Sources: Vegan Richa + Previous Recipe | Serves: 3 ish| Time: 45 min
Changes: replaced the spice mix with pre-fab jerk seasoning; replaced Scotch bonnet with red chili; skipped fresh ginger
Ingredients
Jackfruit
20 oz can young green #jackfruit
2 tsp oil, divided
2 tbsp jerk seasoning
2 tsp or more lime juice
1 1/2 cups water
1/4 to 1/2 tsp sugar or other sweetener
Rice
1/2 cup white rice
1 14-oz can coconut milk
1 1/3 cup water
1 tsp salt
1/2 tsp pepper
1 can kidney #beans, rinsed and drained
Garnish
Cilantro
Instructions
Drain the jackfruit and wash well. Squeeze out the liquid really well by pressing the jackfruit pieces in a paper napkin. Shred in a food processor or thinly slice using a knife.

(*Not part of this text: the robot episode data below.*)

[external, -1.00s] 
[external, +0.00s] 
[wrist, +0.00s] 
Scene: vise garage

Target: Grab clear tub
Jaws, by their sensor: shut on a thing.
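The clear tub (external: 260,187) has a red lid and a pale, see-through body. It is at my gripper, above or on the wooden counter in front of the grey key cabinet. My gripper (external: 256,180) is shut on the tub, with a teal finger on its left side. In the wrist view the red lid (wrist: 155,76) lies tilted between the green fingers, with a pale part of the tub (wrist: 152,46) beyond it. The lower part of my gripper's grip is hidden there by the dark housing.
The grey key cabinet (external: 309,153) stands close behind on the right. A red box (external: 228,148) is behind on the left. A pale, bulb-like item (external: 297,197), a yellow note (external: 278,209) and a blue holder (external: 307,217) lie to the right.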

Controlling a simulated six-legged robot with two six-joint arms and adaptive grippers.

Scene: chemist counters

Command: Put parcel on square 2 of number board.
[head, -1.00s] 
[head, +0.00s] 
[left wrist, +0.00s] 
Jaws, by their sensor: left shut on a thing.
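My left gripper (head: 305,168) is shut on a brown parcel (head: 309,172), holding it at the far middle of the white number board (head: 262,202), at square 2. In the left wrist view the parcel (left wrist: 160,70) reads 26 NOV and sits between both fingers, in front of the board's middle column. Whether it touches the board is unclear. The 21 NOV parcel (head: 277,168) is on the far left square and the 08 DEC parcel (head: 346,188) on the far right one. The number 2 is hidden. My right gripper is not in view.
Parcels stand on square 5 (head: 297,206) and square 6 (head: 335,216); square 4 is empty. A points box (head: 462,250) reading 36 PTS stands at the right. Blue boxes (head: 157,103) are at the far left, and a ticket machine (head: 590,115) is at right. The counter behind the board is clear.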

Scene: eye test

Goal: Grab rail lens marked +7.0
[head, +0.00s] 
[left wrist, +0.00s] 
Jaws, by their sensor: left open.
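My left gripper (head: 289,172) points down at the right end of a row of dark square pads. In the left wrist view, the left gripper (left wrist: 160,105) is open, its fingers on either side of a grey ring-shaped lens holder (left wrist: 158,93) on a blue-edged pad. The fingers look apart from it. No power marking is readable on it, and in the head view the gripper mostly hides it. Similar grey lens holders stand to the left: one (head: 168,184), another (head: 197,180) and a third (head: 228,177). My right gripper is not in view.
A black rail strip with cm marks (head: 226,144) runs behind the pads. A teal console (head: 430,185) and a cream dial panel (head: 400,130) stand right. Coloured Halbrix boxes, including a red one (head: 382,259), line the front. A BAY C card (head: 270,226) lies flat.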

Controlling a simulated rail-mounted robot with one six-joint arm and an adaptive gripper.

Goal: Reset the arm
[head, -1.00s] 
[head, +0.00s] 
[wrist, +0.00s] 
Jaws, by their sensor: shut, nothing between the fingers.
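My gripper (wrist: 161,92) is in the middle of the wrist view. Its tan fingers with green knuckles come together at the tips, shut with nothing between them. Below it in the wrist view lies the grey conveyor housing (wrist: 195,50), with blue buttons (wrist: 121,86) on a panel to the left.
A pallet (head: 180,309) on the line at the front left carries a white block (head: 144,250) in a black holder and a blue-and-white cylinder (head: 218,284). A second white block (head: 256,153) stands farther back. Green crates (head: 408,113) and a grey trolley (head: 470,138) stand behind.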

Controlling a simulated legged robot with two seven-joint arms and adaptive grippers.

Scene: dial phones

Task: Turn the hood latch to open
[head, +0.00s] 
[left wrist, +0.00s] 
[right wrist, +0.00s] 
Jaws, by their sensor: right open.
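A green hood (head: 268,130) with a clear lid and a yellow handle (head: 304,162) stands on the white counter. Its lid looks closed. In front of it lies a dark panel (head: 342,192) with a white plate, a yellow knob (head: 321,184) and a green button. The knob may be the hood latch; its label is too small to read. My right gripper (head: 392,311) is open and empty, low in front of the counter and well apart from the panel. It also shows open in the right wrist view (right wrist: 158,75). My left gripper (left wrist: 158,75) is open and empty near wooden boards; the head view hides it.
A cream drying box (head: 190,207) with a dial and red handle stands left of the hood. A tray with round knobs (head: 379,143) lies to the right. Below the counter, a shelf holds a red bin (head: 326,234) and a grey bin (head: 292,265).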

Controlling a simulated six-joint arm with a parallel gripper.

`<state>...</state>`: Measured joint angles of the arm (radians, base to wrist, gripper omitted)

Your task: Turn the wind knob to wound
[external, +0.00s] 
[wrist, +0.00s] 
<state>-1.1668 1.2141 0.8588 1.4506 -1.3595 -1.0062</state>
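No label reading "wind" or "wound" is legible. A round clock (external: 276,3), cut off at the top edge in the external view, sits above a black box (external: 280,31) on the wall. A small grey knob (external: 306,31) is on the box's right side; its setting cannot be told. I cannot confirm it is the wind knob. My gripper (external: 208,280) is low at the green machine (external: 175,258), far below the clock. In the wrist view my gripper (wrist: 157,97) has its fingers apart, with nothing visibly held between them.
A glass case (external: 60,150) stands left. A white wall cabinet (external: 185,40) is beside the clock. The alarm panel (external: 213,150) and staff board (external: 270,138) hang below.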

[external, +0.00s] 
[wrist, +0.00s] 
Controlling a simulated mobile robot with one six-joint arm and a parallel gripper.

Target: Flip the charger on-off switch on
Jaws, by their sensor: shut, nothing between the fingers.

Heat 1 tsp oil in a skillet over medium heat. Add shredded jackfruit and all dry spices. Cook for 2-3 mins or until the spices start to smell roasted.
Add lime juice and water and sugar and cook partially covered for 25 to 30 minutes. Stir occasionally.
While jackfruit cooks, add your rice, coconut milk, water, salt and pepper in a separate pot and place on a high heat. Once it begins to boil, reduce to a low heat and place a lid on the pan. Cook for around 15-20 minutes or until the rice is fully cooked, still stirring often. When there's 5 minutes to go, add the drained kidney beans and mix through.
Assemble the bowls with a base of rice. Add jackfruit. Sprinkle on some cilantro and chopped mango.